Direction:
Write out exactly the lines between the line containing "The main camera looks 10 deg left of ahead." and the line containing "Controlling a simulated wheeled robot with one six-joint", including both of those lines, and nothing more.

····················

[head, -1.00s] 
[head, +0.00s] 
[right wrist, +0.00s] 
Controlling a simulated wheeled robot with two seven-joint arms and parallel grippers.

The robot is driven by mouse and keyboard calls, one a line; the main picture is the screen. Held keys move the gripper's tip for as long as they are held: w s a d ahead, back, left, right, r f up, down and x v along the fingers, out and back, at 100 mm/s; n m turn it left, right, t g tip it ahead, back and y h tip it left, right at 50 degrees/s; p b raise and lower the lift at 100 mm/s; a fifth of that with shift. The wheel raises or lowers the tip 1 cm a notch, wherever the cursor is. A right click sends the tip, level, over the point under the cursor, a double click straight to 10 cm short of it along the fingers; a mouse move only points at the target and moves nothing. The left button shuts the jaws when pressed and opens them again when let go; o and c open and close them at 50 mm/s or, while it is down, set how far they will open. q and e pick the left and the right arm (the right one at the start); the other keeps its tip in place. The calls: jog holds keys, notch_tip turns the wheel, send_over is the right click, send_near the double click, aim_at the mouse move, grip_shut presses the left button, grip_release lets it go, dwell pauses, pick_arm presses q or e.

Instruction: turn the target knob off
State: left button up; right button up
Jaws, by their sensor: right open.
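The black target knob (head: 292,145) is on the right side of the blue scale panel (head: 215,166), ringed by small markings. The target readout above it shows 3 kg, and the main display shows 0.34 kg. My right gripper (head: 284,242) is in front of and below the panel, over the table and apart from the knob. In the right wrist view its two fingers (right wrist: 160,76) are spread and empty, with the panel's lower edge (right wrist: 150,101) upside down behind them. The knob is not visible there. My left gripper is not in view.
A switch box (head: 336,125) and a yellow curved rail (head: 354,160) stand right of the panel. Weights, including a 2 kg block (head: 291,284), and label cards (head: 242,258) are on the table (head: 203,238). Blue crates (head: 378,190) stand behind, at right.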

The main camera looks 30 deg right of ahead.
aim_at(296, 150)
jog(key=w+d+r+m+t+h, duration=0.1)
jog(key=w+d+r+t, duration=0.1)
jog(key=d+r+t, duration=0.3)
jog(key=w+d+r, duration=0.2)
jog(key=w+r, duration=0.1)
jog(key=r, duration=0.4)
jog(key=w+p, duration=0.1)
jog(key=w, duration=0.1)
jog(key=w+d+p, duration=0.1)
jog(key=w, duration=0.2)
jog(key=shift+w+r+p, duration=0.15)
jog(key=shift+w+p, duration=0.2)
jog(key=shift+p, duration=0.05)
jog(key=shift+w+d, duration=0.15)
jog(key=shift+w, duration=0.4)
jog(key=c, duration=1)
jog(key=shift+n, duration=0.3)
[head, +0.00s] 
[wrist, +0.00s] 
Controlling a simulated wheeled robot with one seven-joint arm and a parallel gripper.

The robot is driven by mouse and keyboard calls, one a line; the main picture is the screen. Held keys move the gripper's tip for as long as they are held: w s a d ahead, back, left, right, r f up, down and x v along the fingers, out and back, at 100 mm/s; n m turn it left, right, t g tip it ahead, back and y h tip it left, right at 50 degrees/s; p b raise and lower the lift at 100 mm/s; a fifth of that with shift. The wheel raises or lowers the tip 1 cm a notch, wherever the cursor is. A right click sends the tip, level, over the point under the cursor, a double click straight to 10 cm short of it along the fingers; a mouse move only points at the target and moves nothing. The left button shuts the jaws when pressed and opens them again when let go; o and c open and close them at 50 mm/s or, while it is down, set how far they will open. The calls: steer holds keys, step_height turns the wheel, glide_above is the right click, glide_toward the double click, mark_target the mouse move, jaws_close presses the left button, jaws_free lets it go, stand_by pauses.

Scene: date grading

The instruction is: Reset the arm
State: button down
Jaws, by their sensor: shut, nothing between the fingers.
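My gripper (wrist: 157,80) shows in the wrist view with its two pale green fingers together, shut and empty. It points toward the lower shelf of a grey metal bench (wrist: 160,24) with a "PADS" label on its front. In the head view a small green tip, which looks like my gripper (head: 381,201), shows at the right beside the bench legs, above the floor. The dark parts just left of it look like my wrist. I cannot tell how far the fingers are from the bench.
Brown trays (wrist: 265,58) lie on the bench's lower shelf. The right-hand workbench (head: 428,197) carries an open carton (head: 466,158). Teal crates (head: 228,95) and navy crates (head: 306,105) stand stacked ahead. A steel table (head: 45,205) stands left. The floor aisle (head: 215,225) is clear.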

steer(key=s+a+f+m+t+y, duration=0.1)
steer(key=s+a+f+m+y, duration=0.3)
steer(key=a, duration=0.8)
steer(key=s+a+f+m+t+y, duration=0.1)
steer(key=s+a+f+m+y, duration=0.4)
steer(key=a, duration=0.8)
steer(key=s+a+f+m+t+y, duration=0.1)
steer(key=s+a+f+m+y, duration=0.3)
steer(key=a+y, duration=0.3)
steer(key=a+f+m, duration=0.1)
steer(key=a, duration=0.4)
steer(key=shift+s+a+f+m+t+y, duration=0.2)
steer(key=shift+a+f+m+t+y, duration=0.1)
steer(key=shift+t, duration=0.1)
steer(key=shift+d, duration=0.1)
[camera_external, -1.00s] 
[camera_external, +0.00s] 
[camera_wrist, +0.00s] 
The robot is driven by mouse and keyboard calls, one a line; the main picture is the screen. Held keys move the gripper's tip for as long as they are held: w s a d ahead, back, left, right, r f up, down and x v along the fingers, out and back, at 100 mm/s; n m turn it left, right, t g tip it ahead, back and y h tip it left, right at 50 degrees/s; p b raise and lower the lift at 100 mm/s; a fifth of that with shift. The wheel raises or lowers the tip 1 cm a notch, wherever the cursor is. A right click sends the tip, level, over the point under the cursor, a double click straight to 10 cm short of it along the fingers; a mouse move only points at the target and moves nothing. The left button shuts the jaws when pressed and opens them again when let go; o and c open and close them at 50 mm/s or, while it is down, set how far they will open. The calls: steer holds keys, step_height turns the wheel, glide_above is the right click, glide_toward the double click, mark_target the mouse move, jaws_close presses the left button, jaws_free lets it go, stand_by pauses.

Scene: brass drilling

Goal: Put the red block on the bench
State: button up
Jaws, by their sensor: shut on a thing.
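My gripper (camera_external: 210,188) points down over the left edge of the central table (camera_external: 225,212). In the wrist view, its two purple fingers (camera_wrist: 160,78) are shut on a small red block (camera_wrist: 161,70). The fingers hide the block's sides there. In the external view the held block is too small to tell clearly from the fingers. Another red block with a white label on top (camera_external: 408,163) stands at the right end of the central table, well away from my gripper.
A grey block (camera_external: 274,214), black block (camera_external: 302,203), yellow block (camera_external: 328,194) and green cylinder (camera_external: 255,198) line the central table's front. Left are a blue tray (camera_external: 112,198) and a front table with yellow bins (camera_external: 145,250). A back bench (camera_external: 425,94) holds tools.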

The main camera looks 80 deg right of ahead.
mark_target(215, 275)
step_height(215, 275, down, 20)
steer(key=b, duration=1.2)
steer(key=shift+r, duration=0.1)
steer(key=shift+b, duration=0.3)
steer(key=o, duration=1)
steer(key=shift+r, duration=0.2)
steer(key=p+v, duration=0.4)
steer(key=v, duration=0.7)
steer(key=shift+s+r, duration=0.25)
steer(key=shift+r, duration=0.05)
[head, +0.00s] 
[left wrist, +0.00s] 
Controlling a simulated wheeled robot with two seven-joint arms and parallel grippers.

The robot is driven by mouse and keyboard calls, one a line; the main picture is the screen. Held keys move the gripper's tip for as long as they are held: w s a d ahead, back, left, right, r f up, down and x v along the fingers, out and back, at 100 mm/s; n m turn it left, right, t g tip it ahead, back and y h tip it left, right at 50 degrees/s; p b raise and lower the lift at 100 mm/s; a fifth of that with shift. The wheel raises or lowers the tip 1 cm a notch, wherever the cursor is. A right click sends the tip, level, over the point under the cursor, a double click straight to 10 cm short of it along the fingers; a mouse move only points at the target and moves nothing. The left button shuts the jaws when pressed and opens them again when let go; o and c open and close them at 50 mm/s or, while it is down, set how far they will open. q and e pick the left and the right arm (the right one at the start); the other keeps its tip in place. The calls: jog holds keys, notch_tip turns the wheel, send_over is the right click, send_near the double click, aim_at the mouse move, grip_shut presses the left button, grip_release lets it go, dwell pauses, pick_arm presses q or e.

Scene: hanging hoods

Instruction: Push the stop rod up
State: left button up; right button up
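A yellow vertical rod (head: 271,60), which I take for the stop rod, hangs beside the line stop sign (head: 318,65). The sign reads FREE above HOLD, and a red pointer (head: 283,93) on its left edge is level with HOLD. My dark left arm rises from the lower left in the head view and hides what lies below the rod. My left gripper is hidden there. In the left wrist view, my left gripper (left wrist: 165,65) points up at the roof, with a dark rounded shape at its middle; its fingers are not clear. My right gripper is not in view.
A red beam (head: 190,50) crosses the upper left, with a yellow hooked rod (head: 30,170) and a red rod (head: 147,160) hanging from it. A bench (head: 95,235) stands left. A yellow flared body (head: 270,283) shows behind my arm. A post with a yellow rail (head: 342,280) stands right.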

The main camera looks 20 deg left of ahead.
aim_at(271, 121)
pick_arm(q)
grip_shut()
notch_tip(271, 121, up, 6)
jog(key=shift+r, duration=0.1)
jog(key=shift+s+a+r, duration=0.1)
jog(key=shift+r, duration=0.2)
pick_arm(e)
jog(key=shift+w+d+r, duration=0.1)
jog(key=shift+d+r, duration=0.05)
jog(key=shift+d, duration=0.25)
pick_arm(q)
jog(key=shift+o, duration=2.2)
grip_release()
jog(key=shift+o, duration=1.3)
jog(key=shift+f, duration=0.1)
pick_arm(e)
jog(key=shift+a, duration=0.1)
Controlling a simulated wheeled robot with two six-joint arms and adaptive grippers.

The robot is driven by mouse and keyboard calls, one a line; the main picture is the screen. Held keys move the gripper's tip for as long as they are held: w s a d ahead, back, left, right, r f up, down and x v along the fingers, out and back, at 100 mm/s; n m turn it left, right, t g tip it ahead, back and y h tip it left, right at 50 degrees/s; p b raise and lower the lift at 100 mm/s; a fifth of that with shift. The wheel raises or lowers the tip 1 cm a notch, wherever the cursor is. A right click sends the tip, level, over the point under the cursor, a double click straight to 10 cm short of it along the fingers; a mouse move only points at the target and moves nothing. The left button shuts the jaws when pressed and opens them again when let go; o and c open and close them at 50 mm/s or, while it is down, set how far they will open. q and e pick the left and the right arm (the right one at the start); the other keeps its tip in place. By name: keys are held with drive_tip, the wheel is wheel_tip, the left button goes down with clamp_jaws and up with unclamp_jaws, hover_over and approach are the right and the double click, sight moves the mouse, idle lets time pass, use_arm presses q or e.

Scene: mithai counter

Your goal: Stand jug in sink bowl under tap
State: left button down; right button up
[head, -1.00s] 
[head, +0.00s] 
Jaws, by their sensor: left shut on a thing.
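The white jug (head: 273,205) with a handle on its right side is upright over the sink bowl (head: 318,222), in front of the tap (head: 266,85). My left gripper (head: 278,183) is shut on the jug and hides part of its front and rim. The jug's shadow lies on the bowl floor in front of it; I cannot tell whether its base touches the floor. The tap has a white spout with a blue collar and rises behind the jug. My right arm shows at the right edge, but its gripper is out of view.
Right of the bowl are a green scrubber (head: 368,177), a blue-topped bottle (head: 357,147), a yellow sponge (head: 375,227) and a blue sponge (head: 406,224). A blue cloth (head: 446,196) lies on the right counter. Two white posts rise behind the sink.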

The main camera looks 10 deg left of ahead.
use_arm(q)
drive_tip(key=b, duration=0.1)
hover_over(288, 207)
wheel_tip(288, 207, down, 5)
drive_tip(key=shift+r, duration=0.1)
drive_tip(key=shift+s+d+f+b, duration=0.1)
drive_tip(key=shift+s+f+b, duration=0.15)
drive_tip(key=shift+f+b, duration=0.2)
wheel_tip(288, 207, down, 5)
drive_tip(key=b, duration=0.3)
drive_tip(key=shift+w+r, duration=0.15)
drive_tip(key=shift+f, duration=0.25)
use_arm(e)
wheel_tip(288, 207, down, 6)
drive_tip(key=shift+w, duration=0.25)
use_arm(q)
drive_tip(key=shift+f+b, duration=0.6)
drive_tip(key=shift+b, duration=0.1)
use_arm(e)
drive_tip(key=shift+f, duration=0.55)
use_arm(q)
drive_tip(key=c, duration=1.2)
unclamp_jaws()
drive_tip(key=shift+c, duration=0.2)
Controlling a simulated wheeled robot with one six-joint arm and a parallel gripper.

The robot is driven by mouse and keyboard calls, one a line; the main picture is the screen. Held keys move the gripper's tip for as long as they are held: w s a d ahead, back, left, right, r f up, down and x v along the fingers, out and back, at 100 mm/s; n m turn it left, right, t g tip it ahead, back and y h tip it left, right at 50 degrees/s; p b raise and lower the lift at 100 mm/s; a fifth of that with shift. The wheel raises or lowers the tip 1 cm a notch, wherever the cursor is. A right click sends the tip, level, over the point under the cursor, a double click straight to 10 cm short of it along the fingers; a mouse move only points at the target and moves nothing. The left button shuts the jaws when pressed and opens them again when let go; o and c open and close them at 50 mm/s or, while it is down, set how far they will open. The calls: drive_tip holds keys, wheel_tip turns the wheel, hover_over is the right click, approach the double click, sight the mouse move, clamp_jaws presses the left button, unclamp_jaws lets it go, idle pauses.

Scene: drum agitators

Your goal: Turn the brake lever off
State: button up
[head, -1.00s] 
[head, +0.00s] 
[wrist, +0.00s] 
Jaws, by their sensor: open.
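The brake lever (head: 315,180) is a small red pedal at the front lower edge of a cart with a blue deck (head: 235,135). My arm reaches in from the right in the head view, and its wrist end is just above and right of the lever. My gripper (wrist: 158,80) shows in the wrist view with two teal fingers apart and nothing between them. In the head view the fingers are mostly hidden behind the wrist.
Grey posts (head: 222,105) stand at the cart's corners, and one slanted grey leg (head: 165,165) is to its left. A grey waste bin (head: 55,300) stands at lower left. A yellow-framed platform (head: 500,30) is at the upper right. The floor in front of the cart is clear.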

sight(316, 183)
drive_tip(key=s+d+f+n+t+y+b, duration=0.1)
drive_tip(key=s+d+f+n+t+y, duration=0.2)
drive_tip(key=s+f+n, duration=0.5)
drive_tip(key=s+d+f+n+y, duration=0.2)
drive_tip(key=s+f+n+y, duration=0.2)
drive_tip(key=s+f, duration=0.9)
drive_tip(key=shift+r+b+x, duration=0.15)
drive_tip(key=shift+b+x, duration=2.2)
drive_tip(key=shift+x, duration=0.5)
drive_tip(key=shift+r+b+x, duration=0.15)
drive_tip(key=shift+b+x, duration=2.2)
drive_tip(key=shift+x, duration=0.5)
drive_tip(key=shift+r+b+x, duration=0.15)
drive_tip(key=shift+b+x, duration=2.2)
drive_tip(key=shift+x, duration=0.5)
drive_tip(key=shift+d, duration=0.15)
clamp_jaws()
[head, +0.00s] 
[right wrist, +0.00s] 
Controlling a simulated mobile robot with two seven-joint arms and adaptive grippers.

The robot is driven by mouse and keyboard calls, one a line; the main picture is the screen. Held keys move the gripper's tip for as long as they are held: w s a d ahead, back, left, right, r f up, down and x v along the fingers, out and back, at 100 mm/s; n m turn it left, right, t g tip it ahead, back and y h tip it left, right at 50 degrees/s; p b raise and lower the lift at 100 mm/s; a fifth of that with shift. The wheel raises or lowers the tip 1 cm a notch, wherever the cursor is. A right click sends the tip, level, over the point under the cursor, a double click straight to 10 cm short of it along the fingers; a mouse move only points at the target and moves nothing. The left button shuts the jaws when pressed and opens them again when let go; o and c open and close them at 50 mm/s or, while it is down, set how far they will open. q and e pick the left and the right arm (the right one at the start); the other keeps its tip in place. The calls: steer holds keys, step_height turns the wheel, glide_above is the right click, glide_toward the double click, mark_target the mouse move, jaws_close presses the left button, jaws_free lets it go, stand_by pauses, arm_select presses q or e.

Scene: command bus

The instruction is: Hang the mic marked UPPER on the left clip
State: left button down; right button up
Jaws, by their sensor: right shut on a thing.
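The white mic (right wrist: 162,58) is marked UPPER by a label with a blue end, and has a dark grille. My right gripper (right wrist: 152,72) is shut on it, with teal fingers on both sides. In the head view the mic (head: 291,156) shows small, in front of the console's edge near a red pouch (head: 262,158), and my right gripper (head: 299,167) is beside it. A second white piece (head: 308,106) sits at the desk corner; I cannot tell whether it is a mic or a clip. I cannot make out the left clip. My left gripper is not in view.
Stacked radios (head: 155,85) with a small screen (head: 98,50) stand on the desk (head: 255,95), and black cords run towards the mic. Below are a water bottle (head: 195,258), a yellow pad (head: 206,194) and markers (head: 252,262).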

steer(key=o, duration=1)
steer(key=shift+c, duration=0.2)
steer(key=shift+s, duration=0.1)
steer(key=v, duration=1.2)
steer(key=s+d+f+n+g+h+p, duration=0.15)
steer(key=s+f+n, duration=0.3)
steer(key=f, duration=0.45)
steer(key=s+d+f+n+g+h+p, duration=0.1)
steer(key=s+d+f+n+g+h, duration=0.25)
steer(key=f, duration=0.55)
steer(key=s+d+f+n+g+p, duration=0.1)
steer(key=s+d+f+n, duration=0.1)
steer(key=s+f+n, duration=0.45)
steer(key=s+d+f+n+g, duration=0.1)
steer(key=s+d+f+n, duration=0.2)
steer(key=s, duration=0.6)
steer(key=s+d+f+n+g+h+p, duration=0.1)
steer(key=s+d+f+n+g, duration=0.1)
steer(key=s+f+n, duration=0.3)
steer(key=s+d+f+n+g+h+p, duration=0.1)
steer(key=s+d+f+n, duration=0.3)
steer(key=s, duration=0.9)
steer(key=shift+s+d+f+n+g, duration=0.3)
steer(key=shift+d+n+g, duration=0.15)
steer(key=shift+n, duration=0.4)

····················

Result of this exercise:
The main camera looks 10 deg left of ahead.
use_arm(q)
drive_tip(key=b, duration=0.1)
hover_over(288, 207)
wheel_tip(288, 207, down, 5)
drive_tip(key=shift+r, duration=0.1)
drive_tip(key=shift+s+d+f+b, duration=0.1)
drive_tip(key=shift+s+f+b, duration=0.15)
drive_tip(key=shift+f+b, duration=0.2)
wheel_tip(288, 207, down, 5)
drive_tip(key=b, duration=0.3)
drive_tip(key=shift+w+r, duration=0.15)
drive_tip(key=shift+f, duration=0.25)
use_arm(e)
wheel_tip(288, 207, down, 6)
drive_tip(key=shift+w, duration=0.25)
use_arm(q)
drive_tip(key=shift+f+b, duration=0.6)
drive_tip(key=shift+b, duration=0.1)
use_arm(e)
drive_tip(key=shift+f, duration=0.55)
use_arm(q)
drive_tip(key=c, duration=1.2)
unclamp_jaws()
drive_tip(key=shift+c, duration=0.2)
Controlling a simulated wheeled robot with one six-joint arm and a parallel gripper.

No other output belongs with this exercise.